You should implement a WPF application that beautifies the users strokes in the following way:

• Finds corners in the users strokes and approximates the potions of the strokes with lines (you may handle curves for extra-credit)  [20 points]
•  Detects the following constraints between lines in the sketch (note: I added congruence and object alignment to make it feasible to draw things like squares and rectangles easily) [10 points]:
• Two types of connection:
• point to point connection: Two or more stokes share an endpoint, or one stroke forms a closed loop
• point to line or curve connection: A stroke begins or ends on a curve or line
• Parallelism and perpendicularity 
• Vertical and Horizontal alignment
• Congruence (NEW)
• Object Alignment (NEW)
• For extra credit, you may implement any other constraints that you would like
• Cleans up the sketch by adjusting the newly drawn stroke to fit the detected constraints (note: the new line will usually be over constrained: see below).  In the case where the user has drawn a poly-line, the segments in the poly-line may be processed one at a time, in the order in which they were drawn. [25 points] 
• Lets users sketch directly, OR load data in ISF.  In the case where data is loaded in, you can assume that the data will contain timestamp information on each of its points.  Use the GUID 
  "86280C5E-BA45-4faa-D6B6-1279039FC1F4" to get the timestamps out of the points.  The timestamps will be unsigned longs (ulong or UInt64).  I have also provided some test data (see below under testing and writeup). [10 points]
• Allow the user to undo their previous actions and/or delete objects they have drawn. [5 points]

Notes on Basic Functionality

• Because of ambiguity in the sketch, you will almost certainly have an over-constrained situation.  That is, there will be more than one possible set of constraints that might be met.  For the basic system, you can just choose the best one (or one of the best) arbitrarily.  For extra credit, you can build an interactive system that relies on user feedback (see below).
• You will write your own constraint solver.  Don't try to do anything overly complicated.  I recommend following the approach given in Igarashi's "Interactive Beautification" paper.
  
• You should provide feedback by replacing the user's strokes with shapes cleaned up shapes, but these shapes do not have to be interactive and you do not have to support any sort of gestural interface.
• You may choose to consider only a subset of the strokes on the page at any one time for your constraint detection/satisfaction.  Explain how you choose this subset and why in your writeup.
• You may not use any of the built-in gesture recognizers for this assignment.
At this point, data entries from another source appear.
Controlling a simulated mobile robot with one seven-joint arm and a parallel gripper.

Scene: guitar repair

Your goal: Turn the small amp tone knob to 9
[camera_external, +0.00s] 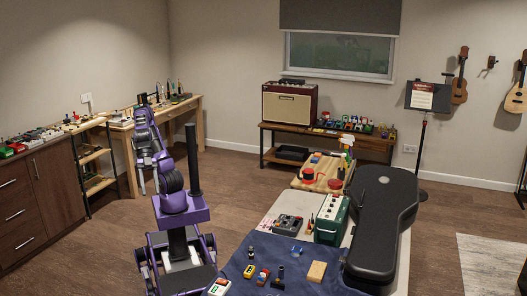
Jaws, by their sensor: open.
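A small green amp-like box (331,219) with a pale front stands on the table in the foreground, beside a black guitar case. Its knobs are too small to make out, so I cannot tell which is the tone knob or where it points. A larger dark red amp (290,103) with a beige grille stands on the bench at the back wall. My gripper (143,184) hangs at the left of my purple arm, over the floor. It is open and empty, well apart from both amps.
The black guitar case (382,214) lies along the table's right side. A dark blue cloth (330,280) with small items covers the near end. A pedal-like box (287,225) and a wooden board (309,182) lie near the green box. Floor between my base and the back bench is clear.

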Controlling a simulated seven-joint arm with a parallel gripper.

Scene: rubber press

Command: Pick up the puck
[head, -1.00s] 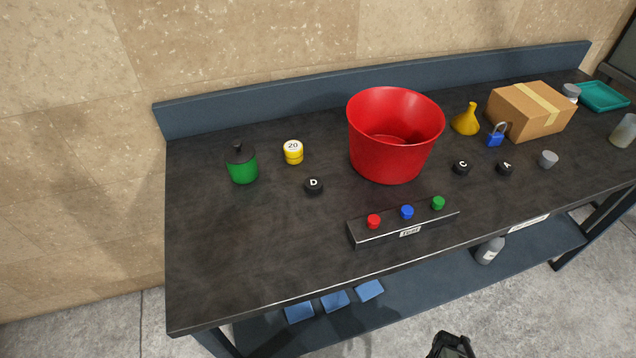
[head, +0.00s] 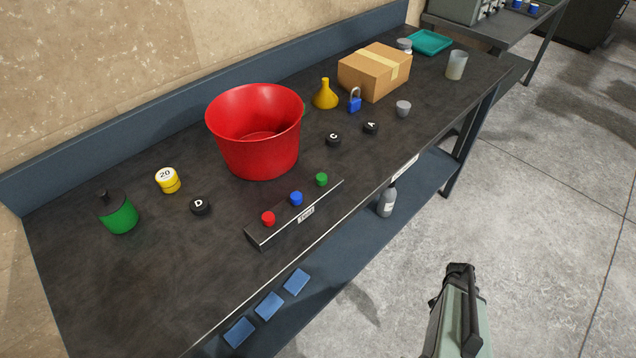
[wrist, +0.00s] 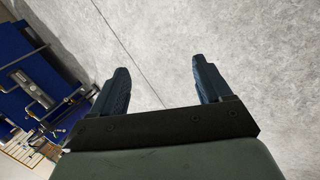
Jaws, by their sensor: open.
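Three small black pucks with white letters lie apart on the dark workbench (head: 350,235). Puck D (head: 201,206) is left of the red bucket (head: 258,150). Puck C (head: 333,139) and puck A (head: 371,127) are right of the bucket. Which one is meant by "the puck" cannot be told. My gripper (wrist: 160,75) shows in the wrist view with two dark fingers spread and nothing between them, over grey floor. In the head view my arm is at the lower right, in front of the bench and away from all three pucks.
A button bar (head: 296,215) lies near the front edge. Blue blocks (head: 269,306) lie below.
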Note that the points for the above section are given only for correctness.  

Advanced Functionality

For extra credit, implement any or all of the following extensions:

• Go beyond just lines, and detect circular arcs and/or Bezier curves and fit them to the users strokes.  Implement as many constraints as you can for these new shapes (some constraints will be quite difficult to detect and enforce).
• Design an interactive beautification system where the user helps the system resolve ambiguities.  Include a gestural interface of your design for editing the sketch (e.g, resizing and moving pieces of the sketch, deleting lines or parts of lines, etc).
• As a preprocessing step, simplify "messy" drawings into simple line drawings, and then beautify these drawings as above.  By "messy" I mean a sketch with a lot of over-tracing--that is a sketch that "looks sketchy"
• Any other related extension of your choice.

Testing and Writeup [40 points]

A significant part of this assignment is analyzing how well your system works, in addition to implementing the above algorithms. In your writeup, in addition to a basic README, I am looking for two things: a justification of your approach, and an analysis of its strengths and weaknesses.

Readme file

In a file called README.txt describe how to run your program, any missing features or bugs that you are aware of, and any extra credit that you implemented.
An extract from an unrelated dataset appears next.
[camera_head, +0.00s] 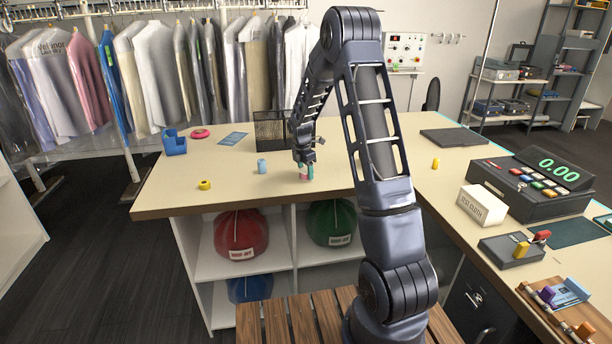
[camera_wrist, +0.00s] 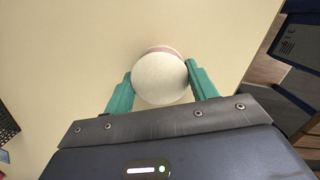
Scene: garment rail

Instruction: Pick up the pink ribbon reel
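The pink ribbon reel (camera_head: 303,177) stands on the counter (camera_head: 225,180), mostly hidden behind my gripper (camera_head: 306,172). In the wrist view the reel (camera_wrist: 160,78) shows as a round, pale end face with a thin pink edge at its far side. The teal fingers of my gripper (camera_wrist: 159,80) are on either side of it, left and right. I see no clear gap between the fingers and the reel, but whether they press on it I cannot tell. The reel appears to rest on the counter.
A light blue item (camera_head: 261,166) and a yellow roll (camera_head: 205,185) lie left of my gripper. A pinkish-red ring (camera_head: 200,133) and a blue dispenser (camera_head: 174,142) are farther back. A black mesh basket (camera_head: 270,128) stands behind. The cash register (camera_head: 530,185) is at right.
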Design/approach Justification

In the first part of your writeup, you will analyze your design.  In a file called "Design.txt", write up answers/explanations for the following:

1. How did you approach each of the technical problems above (corner finding and beautification), and why?  What were the most challenging parts of this task and how did you solve these challenges?
2. Give an overview and critique of your design from a software engineering perspective.  How did you organize your data?  What worked well and what would you change if you had to do it over again.
3. What was the most difficult part of this assignment and why?

Testing and Results

In the second part of your writeup, you will report on how well your algorithms perform.  For this assignment we will focus on qualitative results, but for extra credit you have the option of also providing quantitative results.
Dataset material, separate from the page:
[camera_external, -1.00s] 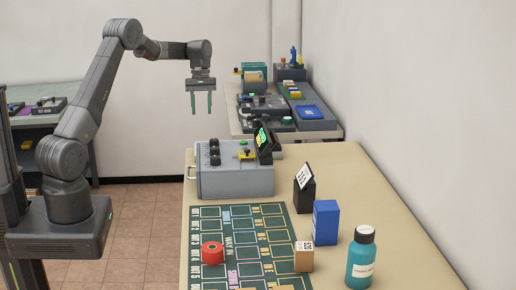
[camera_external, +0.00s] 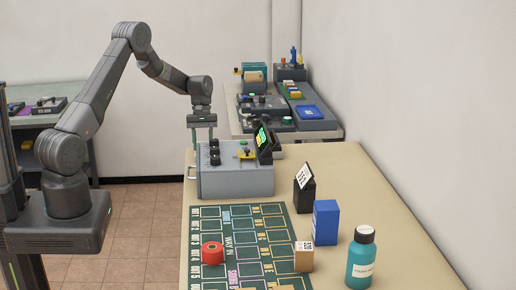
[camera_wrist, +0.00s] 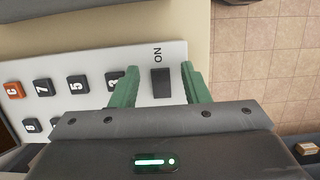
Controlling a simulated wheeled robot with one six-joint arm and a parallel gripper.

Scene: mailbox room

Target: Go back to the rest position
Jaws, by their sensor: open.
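My gripper (camera_external: 202,134) is lowered just over the left part of the grey console (camera_external: 236,182) on the table, with its fingertips behind or near the console's black knobs. In the wrist view, my gripper (camera_wrist: 160,82) has its two green fingers apart and nothing between them. Below the fingers is a white panel (camera_wrist: 90,68) with a black switch (camera_wrist: 161,82) marked "ON" and numbered black keys to the left. I cannot tell whether the fingers touch the panel.
The air above the console is clear.
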First, select the data you will test on.  While some of your discussion can be based on your own use of the system, you should also include results on pre-collected data and interactive sessions with someone else.

Pre-collected data
Here are two datasets that you can use in your testing:

• Family tree data set:  Simple drawings of family trees
• Simple shape data set: Single geometric shapes drawn in isolation

The family tree data may contain some ellipses, but you should be able to find data that does not.
Select several sketches from the above datasets OR collect your own data by asking your friends to draw sketches in your ink collection application that you wrote for assignment 1.  5-10 sketches should be enough for this part.

Run the files through your program and note what works well and what doesn't.  How many corners does it miss?  Does it find too many corners?  Can you identify when this happens?  What constraints does it find reliably?  Which ones does it miss?  Etc...

Interactive data
Now, get a friend or two to interact with your application for a few minutes and again note what works well and what doesn't.  Also observe whether your friend is able to adjust to your system to improve the system's performance.

Write up all of your results in a file called Results.txt.  Include your observations of both datasets in your results.  You will probably have 1.5-2 pages of results.

Criteria

Your writeup will be graded on the following criteria:

• Overall completeness: Did you provide all the information requested above?
• Soundness/completeness of your Justification: Is your design justification compelling (both for your algorithms and your code)?  Are there solid reasons for your decisions?  Even if your design is not ideal, do you clearly identify what could be improved?
• Depth and Breadth of results: Do you discuss your results at a non-trivial level in order to illustrate the high-level strengths and weaknesses of your algorithms?  Have you tested your code on a wide variety of real-world examples?
• Clarity of expression: Is your writeup easy to read and grammatically sound?